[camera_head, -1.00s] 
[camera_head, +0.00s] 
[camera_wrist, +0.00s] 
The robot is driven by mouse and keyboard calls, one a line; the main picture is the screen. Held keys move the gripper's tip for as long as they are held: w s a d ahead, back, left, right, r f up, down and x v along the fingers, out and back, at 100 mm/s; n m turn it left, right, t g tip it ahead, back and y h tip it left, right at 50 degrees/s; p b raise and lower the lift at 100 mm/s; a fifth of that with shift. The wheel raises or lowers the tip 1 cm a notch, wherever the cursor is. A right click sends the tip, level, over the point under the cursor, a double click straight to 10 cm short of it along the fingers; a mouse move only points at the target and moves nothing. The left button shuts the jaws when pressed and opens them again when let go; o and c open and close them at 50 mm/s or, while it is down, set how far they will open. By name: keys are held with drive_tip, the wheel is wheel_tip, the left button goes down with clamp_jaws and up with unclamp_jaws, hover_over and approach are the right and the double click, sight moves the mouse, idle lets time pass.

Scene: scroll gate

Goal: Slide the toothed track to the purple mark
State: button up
• • • •
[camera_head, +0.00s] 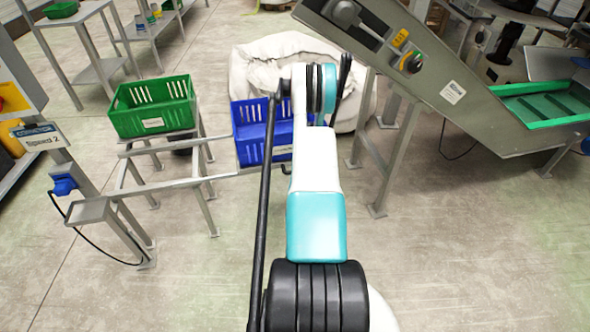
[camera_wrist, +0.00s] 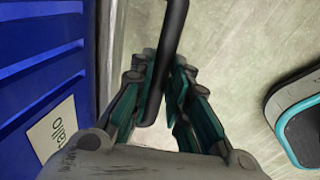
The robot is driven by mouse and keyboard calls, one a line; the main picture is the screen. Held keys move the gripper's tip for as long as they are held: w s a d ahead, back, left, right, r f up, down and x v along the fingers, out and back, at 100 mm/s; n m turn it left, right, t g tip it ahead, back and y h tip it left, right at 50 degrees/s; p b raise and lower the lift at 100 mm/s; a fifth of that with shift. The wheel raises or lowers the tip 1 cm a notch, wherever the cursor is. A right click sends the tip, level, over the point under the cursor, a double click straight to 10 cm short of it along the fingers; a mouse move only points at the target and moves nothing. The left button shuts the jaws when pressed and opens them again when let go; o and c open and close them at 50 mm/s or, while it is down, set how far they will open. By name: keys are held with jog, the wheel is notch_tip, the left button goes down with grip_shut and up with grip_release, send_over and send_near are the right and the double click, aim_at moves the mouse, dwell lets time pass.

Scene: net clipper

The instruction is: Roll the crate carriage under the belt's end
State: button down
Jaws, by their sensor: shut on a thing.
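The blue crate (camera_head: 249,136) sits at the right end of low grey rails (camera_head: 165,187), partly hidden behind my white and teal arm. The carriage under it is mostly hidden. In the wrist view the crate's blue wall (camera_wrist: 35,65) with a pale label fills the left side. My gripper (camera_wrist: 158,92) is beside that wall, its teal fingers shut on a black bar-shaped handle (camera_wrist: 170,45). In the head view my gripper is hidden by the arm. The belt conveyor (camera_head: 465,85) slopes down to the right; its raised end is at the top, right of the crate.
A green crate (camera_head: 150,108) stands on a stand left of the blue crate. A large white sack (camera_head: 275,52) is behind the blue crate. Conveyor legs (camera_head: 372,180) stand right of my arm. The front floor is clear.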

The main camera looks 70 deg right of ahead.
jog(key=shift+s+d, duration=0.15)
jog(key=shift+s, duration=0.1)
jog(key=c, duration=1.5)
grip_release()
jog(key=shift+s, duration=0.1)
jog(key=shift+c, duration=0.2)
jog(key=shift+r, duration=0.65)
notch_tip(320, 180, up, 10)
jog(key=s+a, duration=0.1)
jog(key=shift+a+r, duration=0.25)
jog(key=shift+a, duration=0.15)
• • • •
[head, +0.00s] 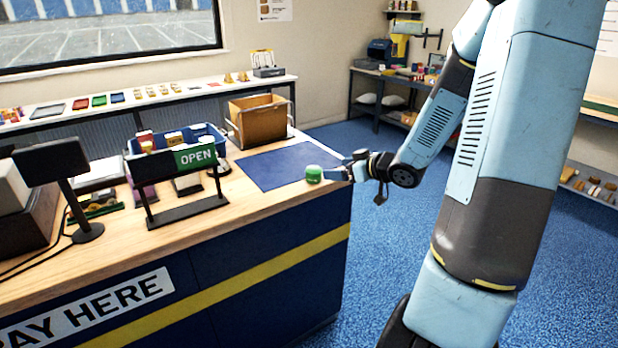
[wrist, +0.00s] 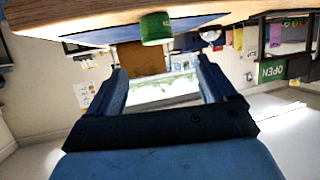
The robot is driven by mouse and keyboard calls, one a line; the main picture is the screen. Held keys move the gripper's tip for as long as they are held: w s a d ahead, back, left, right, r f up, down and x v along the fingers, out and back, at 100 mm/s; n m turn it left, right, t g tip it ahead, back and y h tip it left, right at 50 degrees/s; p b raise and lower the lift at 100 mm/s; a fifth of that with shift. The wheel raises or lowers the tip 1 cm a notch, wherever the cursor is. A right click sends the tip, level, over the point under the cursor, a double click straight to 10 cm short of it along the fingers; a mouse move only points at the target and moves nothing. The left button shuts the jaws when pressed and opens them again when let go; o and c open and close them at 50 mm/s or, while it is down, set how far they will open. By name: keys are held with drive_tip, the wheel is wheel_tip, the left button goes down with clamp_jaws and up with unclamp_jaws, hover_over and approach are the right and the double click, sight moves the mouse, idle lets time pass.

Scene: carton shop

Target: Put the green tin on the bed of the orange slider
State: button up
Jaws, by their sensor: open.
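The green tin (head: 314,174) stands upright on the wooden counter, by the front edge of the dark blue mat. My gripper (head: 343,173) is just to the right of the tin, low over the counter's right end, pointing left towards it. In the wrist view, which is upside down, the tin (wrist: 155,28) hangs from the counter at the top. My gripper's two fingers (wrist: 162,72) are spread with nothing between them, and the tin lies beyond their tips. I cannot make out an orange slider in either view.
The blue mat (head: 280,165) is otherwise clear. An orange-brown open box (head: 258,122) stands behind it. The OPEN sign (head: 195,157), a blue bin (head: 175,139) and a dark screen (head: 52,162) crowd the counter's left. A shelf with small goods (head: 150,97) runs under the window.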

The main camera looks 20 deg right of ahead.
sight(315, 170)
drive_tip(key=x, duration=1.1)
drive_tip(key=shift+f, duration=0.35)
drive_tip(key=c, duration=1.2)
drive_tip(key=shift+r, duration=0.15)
• • • •
| Task brief |
Take every line containing the word "Scene" and copy it.

| The solution |
Scene: scroll gate
Scene: net clipper
Scene: carton shop

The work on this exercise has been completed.